The two lenses make a great pair. Both are similar in weight and design. Both offer T2.9 aperture.
But most importantly, it’s what people want out of true cinema lens. They want the lens to stay in focus when you zoom. From wide to close up and from close up back to wide. It’s something that people aren’t used to when working with DSL lenses. Because DSLR lenses were designed to shoot still photography.
The new MK lenses don’t “breath”. When you change your focus with a lens that is designed for stills, it would zoom in and out a little bit.

Small and Lightweight

The MK lenses have an E mount. The E mount camera format allowed Fujinon to make a lens that is small and lightweight. To make a lens with an adjustable mount would make that lens longer and heavier. But they market wants smaller and lightweight.

But the bigger reason for the E mount is that the Sony FS7, Sony FS5 and the Alpha Series from Sony have been extremely popular. In 2016, Sony sold 40,000 FS7s and there have not been much of a choice of lenses made specifically for E-mount. So that market is excited that Fujinon is supporting Sony and their supporting E-mount.

Fujinon Quality

One of the biggest surprises about the MK lens series is the price. When Tom Fletcher was revealing the new lenses to customers earlier this year. He asked customer, knowing the Fujinon quality, how much the lens should cost. People were surprised when they heard the price. The MK50-135mm lens is $3999 and the companion MK18-55mm lens is $3799. The combination of the two gives you a nice range for under $8000.

Another thing for those that don’t come out of the broadcast business, the 2/3” camera sensor, in the broadcast lens business, you always had a macro feature to focus on items a few inches in front of the lens. The macro feature is built into the MK50-135mm and MK18-55mm lenses. Also, like a broadcast lens, it has a back focus. So that if you flange depth is right, you can adjust it very easily.

When Tom and his colleagues first got the lenses, they set them up on a projector to see what optical quality of them were. They were amazed at seeing 200 line pairs at the center and seeing nearly 200 line pairs at the edge. But it was sharp from edge to edge.

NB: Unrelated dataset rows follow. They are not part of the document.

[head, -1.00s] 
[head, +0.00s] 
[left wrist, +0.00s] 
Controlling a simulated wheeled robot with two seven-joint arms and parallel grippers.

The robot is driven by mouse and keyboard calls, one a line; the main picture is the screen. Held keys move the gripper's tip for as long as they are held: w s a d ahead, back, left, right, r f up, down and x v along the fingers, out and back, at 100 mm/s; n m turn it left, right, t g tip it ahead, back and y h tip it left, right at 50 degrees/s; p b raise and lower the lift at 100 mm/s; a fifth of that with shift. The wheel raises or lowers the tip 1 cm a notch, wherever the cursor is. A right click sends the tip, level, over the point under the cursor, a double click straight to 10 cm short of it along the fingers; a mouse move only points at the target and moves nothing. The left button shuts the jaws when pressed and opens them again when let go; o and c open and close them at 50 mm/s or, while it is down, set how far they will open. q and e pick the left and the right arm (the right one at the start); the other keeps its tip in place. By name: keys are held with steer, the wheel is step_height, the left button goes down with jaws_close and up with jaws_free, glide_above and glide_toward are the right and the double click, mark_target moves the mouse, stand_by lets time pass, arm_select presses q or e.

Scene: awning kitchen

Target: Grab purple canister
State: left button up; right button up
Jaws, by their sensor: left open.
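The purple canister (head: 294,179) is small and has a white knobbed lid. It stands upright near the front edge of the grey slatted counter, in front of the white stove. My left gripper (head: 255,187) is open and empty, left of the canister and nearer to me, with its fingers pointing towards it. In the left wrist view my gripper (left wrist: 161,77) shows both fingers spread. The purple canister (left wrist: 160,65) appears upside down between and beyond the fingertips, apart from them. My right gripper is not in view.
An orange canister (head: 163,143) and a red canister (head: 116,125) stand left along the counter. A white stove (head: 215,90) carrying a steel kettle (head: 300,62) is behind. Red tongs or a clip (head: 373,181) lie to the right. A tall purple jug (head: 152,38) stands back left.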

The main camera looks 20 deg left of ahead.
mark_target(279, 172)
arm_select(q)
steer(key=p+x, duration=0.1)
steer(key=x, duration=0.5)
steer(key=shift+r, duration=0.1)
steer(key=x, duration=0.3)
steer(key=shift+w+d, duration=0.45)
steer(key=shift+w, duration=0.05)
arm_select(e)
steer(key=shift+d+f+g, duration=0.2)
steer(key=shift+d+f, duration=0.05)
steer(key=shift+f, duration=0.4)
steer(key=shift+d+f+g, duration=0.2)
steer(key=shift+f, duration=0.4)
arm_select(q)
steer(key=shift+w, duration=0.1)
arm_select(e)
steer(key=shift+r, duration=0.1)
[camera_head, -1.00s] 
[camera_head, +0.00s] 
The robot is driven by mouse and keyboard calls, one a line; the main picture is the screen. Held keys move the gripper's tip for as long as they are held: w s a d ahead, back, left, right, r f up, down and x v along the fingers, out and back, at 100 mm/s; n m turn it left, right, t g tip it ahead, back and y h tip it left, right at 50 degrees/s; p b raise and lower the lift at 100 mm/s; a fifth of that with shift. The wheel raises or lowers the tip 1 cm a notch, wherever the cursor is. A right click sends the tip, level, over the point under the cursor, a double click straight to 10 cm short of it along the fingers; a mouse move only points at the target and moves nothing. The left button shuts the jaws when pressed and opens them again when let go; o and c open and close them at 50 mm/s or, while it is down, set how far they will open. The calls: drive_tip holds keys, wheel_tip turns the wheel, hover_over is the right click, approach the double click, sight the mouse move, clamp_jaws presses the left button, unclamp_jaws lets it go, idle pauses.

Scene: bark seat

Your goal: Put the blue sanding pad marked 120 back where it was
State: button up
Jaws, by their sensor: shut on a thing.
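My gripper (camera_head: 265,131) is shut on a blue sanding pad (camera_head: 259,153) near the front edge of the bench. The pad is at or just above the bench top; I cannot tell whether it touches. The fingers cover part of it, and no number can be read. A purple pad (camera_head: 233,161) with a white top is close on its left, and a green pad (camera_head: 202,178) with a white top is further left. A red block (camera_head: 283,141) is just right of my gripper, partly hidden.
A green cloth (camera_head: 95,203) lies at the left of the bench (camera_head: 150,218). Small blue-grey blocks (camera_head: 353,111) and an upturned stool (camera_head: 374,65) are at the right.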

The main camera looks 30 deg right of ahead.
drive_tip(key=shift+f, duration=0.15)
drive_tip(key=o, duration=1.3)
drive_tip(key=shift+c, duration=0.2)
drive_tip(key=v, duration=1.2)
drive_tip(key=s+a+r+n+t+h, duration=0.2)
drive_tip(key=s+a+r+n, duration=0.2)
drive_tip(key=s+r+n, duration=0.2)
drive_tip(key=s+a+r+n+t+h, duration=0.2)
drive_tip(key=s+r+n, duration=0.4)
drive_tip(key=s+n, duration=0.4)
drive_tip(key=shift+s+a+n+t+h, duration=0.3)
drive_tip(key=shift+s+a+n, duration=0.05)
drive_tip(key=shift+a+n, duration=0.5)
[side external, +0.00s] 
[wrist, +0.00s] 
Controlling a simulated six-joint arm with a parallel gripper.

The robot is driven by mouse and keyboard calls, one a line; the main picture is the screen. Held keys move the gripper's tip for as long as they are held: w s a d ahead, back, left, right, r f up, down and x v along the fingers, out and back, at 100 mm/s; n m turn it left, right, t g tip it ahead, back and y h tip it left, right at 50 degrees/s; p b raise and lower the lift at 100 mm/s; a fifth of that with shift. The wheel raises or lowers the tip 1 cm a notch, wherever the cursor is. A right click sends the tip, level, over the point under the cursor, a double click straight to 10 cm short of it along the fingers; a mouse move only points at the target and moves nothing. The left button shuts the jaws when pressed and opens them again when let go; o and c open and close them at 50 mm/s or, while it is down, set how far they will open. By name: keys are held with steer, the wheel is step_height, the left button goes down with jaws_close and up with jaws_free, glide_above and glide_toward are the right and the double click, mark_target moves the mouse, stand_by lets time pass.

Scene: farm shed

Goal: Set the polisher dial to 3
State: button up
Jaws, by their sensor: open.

The other big question that they got at the NAB Show was what lens are coming in the future for the series. They’ve got a lot of comments and Fuji would like your feedback on their social media channels. Feel free to contact them through Twitter (www.twtter.com/fujifilmoptical) , Instagram (www.instagram.com/fujifilmopticalsusa) or Facebook (www.facebook.com/FujifilmOpticalUSA/).

Through the feedback that they’ve gotten, they’ve discovered that the documentary filmmakers are looking for a longer lens, they want to have more reach and possibly an extender. Another group have asked for a wider lens, such as 11-25mm. The dream lens that people have asked for is an 11-200mm lens. The problem with such a lens would be the physics. It would be too heavy. too big and too expensive to make. But the current selection of Fujinon lenses have made the right compromises and are looking forward to doing more in the future.